What is the benefit of a reliable multicast?

messages are guaranteed to be delivered to all correct processes

Can we implement a reliable multicast using only basic multicast?

yes, by re-sending each received message to all other nodes

We sometimes want to include the behavior of faulty nodes in our requirements and talk about uniform agreement for multicast. What do we mean by uniform agreement?

If any node, including faulty, deliver a message then all correct nodes deliver the message.

1p. What is the difference between uniform agreement and nonuniform agreement for multicast?

Uniform agreement includes the behaviour of non-correct node.

What is the definition of total order multicast?

messages are delivered in the same sequence

What would you call a multicast service that would never deliver a message m2 before another message m1, if m2 was sent as a response to m1?

total order

What does Lamport clocks give us when implementing distributed mutual-exclusion?

request are granted in happened before order

What are the requirements for using the Bully algorithm?

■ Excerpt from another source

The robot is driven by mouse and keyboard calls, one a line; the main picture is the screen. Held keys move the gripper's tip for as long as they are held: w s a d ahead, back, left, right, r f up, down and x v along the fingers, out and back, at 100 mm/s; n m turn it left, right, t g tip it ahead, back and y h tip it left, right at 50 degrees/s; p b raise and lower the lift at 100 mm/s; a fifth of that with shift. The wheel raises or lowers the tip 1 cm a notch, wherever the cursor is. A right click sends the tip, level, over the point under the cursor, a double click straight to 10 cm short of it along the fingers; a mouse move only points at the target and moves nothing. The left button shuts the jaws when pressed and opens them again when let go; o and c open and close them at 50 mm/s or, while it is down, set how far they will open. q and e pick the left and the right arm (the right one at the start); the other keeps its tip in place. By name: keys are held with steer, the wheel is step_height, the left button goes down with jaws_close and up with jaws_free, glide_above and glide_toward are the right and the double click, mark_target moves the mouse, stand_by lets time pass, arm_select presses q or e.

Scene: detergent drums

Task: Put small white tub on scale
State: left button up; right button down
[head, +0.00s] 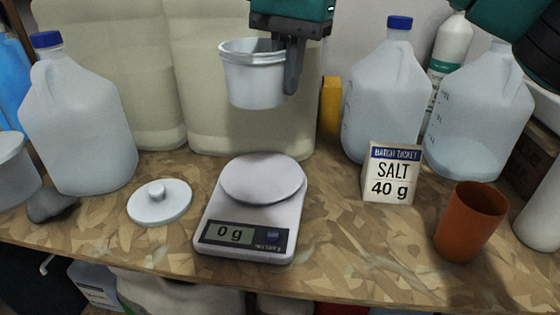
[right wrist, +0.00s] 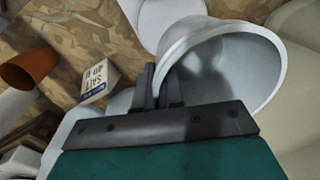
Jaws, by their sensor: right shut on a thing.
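The small white tub (head: 252,82) hangs upright in the air above and behind the scale (head: 250,210) in the head view. My right gripper (head: 290,85) is shut on the right side of its rim. In the right wrist view the fingers (right wrist: 163,88) grip the wall of the tub (right wrist: 225,65), and the part of its inside that shows looks empty. The scale stands on the counter with a bare round pan (head: 262,178), and its display reads 0 g. The tub and the pan are apart. My left gripper is not in view.
A white lid (head: 159,201) lies left of the scale. A ticket reading SALT 40 g (head: 391,174) and an orange cup (head: 470,222) stand to the right. Large jugs (head: 78,120) line the back. The counter (head: 340,235) right of the scale is clear.

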we must have reliable failure detectors

What is two-phase locking in a transaction?

not taking any locks once a lock has been released

What does it mean that a transaction meets the isolation property?

intermediate results must not be visible to other transactions

In a distributed transaction one often use two-phase commit, why is this better than one-phase commit?

We ensure that if one transaction commits then all transactions will commit.

In a view-synchronous group membership protocol, a process that enters the group, and is included in the delivered view, will be guaranteed to be delivered:

all messages starting from the view where it is included in the group

What is sent by the primary replica manager to the backup replica manager in a passive replicated system?

A unique identifier, the state change and the response.

A routing strategy, in a distributed hash table of n nodes, would typically have an asymptotic complexity of:

O(log(n))

What is the purpose of hashing in a DHT?